-------- GIVEN INFORMATION
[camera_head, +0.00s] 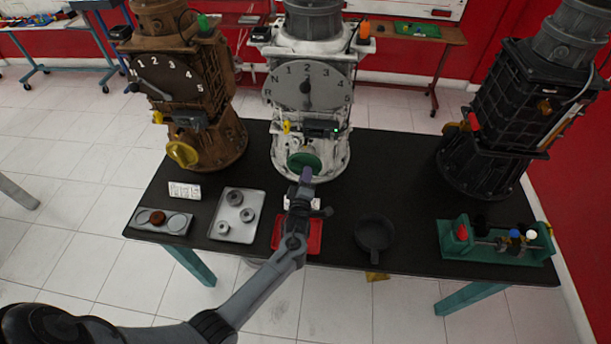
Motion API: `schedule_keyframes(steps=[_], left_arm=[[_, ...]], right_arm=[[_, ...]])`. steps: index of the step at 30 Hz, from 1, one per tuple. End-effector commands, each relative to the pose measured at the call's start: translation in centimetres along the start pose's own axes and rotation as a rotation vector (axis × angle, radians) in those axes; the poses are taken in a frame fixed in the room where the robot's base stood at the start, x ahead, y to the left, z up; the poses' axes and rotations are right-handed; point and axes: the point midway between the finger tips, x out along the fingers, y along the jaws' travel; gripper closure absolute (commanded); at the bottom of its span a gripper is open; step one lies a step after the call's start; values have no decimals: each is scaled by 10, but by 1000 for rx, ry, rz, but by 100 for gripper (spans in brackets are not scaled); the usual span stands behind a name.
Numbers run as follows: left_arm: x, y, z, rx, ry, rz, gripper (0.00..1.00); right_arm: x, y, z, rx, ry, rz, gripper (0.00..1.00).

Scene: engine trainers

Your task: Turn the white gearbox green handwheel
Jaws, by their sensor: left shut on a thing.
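The white gearbox (327,123) stands upright at the back middle of the black table, with a grey numbered dial (289,98) on its front. Its green handwheel (299,161) is low on the front, facing me. My left gripper (306,175) reaches up from the front and is at the lower edge of the green handwheel, shut on it. The fingers are small here and hide part of the wheel's lower rim. My right gripper does not show.
A brown gearbox (181,86) with a yellow handwheel (182,154) stands left, a black gearbox (496,118) right. A grey tray (226,229) with rings, a red tray (315,238), a dark pan (374,236) and a green fixture (478,247) line the table's front.

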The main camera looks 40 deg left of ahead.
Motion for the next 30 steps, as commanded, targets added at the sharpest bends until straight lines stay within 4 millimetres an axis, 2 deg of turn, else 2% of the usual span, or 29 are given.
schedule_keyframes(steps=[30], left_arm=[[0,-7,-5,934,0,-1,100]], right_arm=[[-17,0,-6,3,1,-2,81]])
----------------
SHORT PROBLEM:
Exclude the images, then output the data above word for word.

RIGHT ANSWER:
[camera_head, +0.00s] 
Motion API: `schedule_keyframes(steps=[_], left_arm=[[_, ...]], right_arm=[[_, ...]])`. steps: index of the step at 30 Hz, from 1, one per tuple. End-effector commands, each relative to the pose measured at the call's start: translation in centimetres along the start pose's own axes and rotation as a rotation vector (axis × angle, radians) in those axes; the poses are taken in a frame fixed in the room where the robot's base stood at the start, x ahead, y to the left, z up; the poses' axes and rotations are right-handed; point and axes: the point midway between the finger tips, x out along the fingers, y along the jaws' travel; gripper closure absolute (commanded); at the bottom of its span a gripper is open; step one lies a step after the call's start; values have no decimals: each is scaled by 10, but by 1000 for rx, ry, rz, but by 100 for gripper (spans in brackets are not scaled); the usual span stands behind a name.
Numbers run as follows: left_arm: x, y, z, rx, ry, rz, gripper (0.00..1.00); right_arm: x, y, z, rx, ry, rz, gripper (0.00..1.00).

Scene: engine trainers

Your task: Turn the white gearbox green handwheel
Jaws, by their sensor: left shut on a thing.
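The white gearbox (327,123) stands upright at the back middle of the black table, with a grey numbered dial (289,98) on its front. Its green handwheel (299,161) is low on the front, facing me. My left gripper (306,175) reaches up from the front and is at the lower edge of the green handwheel, shut on it. The fingers are small here and hide part of the wheel's lower rim. My right gripper does not show.
A brown gearbox (181,86) with a yellow handwheel (182,154) stands left, a black gearbox (496,118) right. A grey tray (226,229) with rings, a red tray (315,238), a dark pan (374,236) and a green fixture (478,247) line the table's front.

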The main camera looks 40 deg left of ahead.
Motion for the next 30 steps, as commanded, targets added at the sharpest bends until straight lines stay within 4 millimetres an axis, 2 deg of turn, else 2% of the usual span, or 29 are given.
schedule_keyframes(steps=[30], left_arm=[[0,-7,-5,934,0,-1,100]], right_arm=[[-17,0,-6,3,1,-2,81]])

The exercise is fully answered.